• [Stored data]
=====

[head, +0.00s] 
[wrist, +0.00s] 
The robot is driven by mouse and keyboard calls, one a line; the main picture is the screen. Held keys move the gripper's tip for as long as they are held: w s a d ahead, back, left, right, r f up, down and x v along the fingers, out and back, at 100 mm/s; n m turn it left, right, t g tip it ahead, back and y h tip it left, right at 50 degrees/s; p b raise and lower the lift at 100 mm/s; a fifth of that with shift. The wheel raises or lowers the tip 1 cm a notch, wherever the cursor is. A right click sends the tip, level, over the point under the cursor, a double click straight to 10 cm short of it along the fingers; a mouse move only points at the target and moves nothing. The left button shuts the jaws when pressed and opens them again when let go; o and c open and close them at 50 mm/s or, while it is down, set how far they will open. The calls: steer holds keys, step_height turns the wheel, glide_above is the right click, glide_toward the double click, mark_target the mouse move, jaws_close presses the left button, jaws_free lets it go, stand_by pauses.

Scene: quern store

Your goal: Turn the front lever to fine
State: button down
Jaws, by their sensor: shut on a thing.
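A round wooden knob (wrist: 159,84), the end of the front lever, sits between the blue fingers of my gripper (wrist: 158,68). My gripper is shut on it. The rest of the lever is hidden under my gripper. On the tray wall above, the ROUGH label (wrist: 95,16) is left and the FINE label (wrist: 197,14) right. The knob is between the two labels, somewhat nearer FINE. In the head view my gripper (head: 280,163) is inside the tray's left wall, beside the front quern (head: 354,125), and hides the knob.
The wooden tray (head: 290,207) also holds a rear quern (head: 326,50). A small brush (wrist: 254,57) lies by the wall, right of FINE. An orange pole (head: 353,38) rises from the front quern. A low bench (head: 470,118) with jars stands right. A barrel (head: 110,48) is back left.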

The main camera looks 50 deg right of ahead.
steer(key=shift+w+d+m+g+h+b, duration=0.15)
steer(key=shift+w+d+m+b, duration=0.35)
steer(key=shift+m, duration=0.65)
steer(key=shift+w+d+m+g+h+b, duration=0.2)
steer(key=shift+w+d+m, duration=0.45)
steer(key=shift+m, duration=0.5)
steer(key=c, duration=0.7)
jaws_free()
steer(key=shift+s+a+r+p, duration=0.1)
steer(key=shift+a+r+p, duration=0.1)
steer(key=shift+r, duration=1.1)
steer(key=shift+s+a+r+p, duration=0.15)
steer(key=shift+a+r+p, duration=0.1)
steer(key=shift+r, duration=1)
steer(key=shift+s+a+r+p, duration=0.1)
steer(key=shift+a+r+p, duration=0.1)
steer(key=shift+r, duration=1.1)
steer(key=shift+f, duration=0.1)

=====

• [Instructions for the task] Copy each line exactly, from the line containing "Your goal: Turn the front lever to fine" down to the last line of the material, and no other lines.

• [Answer]
Your goal: Turn the front lever to fine
State: button down
Jaws, by their sensor: shut on a thing.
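A round wooden knob (wrist: 159,84), the end of the front lever, sits between the blue fingers of my gripper (wrist: 158,68). My gripper is shut on it. The rest of the lever is hidden under my gripper. On the tray wall above, the ROUGH label (wrist: 95,16) is left and the FINE label (wrist: 197,14) right. The knob is between the two labels, somewhat nearer FINE. In the head view my gripper (head: 280,163) is inside the tray's left wall, beside the front quern (head: 354,125), and hides the knob.
The wooden tray (head: 290,207) also holds a rear quern (head: 326,50). A small brush (wrist: 254,57) lies by the wall, right of FINE. An orange pole (head: 353,38) rises from the front quern. A low bench (head: 470,118) with jars stands right. A barrel (head: 110,48) is back left.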

The main camera looks 50 deg right of ahead.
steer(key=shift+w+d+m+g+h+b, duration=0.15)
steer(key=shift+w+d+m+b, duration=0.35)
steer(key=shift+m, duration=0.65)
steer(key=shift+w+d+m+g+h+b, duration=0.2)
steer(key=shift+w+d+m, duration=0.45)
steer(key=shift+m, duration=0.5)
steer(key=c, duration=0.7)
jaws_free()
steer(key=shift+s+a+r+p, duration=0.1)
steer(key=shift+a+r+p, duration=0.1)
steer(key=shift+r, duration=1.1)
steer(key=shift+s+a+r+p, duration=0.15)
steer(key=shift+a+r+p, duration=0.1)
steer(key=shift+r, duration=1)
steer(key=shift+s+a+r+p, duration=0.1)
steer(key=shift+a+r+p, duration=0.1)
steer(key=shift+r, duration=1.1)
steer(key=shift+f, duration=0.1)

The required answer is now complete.